My quick response to Looking for Richard turns into a full-blown essay.

Like Shakespeare himself, I learned of the video Looking for Richard before I saw it - much in the same way so many of us know of Shakespeare before I read or watched anything of his. we are told that the work is good until we want to like it, decide to see it for ourselves, and find whether or not we are satisfied. The difference is that at this point, Shakespeare has at least lived up to my expectations.

I thought the acting was top-notch and would have loved to have seen a full-length adaptation of Richard III. In fact, a proper adaptation of the play alone would have sufficed to accomplish Pacino's mission of accessibility - to make it accessible through the acting and directing, and otherwise let the play speak for itself. Of course, the insight of the British and some American actors was extremely good; they know their stuff well. I think this Richard III travelogue would have been outstanding if our tour guide had been Gielgud or Branagh or Redgrave (their being British would have downplayed the "American" aspect of the study, but would have enhanced the "Shakespeare" aspect).

Unfortunately, with all due respect to Al Pacino - I still consider him a skilled actor - he leads us with a ninth- or tenth-grade understanding of Shakespeare. It would be wronge to accuse Pacino of talking down to his viewers; this can't be helped if he himself needs to be talked down to. My qualms that Pacino does not do Shakespeare full justice are certainly not helped in the scene where, in trying to make the play accessible, he decides to change the line in the opening soliloquy from "G of Edward's heirs" to "C of Edward's heirs." This is no mere superficial bastardization; Shakespeare chose the letter G for a reason - a reason that comes about explicitly and almost immediately afterwards with Clarence's "Because my name is George....[King Edward] from the cross-row plucks the letter G,/And says a wizard told him that by G/His issue disinherited should be;/And for my name of George begins with G,/It follows in his thought that I am he." Even changing the aforementioned line to "George of Edward's heirs" would have clarified the line in and of itself, while still maintaining the connection to Clarence's spiel.

This film is, of course, not entirely without merit. While I find myself somewhat aligning with Sara on my verdict on this, I agree with Bahar's comparison to the film to the NEA video. Looking for Richard is an introduction to Shakespeare, rather than an intense study of Shakespeare. Many audiences - i.e. the high school students and "common folk" Pacino addresses throughout the film - demand a simple spoonfeeding like this, rather than, for instance, a nutcracker and snow crab legs. I would probably be praising Looking for Richard had I been viewing it in the eighth or ninth grade, when to hear something like an explanation of iambic pentameter would have been useful to me.
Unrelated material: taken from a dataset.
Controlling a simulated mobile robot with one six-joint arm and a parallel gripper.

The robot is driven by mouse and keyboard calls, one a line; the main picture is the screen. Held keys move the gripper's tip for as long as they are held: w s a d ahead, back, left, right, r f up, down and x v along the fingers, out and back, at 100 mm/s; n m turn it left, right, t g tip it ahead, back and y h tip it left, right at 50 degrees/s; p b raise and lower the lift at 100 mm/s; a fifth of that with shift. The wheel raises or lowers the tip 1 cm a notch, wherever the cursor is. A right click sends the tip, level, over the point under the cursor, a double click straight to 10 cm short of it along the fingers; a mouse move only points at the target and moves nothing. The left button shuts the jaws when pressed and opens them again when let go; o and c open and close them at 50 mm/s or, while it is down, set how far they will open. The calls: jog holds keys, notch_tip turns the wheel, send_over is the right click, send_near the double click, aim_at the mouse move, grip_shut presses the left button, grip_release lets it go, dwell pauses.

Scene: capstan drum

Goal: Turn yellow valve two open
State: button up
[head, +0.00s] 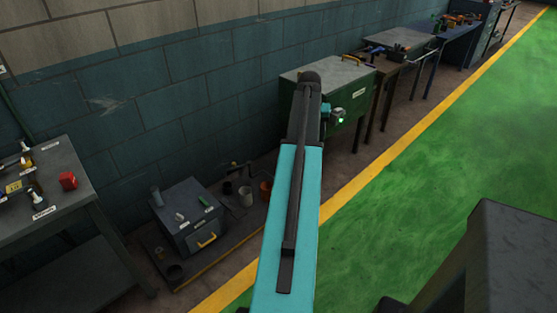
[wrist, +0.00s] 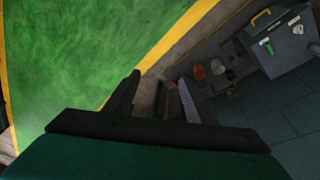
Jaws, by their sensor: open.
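I cannot make out a yellow valve for certain in either view. A small yellow block-like item (head: 13,188) sits on the left bench, too small to identify. A grey box on the floor has a yellow handle (head: 207,240), which also shows in the wrist view (wrist: 261,18). My gripper (wrist: 161,88) is open in the wrist view, with its two dark fingers apart and nothing seen held between them. It is well short of the grey box.
The left bench (head: 62,163) holds a red item (head: 68,181) and small tools. The grey box (head: 185,215) stands near the wall beside a bucket (head: 246,196). A green cabinet (head: 352,85) stands behind my arm, with more benches beyond. The green floor (head: 420,200) is clear.

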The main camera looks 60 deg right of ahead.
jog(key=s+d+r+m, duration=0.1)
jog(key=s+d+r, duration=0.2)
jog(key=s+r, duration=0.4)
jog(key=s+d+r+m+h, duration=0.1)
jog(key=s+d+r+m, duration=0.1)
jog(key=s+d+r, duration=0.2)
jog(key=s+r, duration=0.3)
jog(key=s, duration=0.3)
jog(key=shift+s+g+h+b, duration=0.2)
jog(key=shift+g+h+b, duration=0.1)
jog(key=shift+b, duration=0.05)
In this context, it is a much better idea to introduce Shakespeare through something like Richard III, rather than a "greatest hit" like Hamlet or Romeo and Juliet.

Apropos to this class: the film even serves a great purpose to the whole intellectual, college-educated, Shakespeare-scholar crowd many of us fall into. It is more of a record of the first, rather than the second, word in the phrase American Shakespeare. Whether Pacino ever knew it or not, his film serves as a document on how, in America, Shakespeare is deified, with little or no understanding of his works, to those who do not understand him, or could care less about him. It is a sketch on the almost inevitable and sometimes necessary condescension and hackneyed explanation involved with the teaching of Shakespeare. I couldn't help thinking of an old piece from The Onion that illustrates excactly this point, albeit in a far more intentional, exaggerated manner:

"Shakespeare Was, Like, The Ultimate Rapper." - from The Onion, August 24, 2005.


Trieste 1910
Brooklyn 2008

Wednesday, February 27, 2008

Give us some slack!

Sara, you said: "As far as making it more accessible to American audiences, I think he is insulting American culture by claiming we can't access it without his help."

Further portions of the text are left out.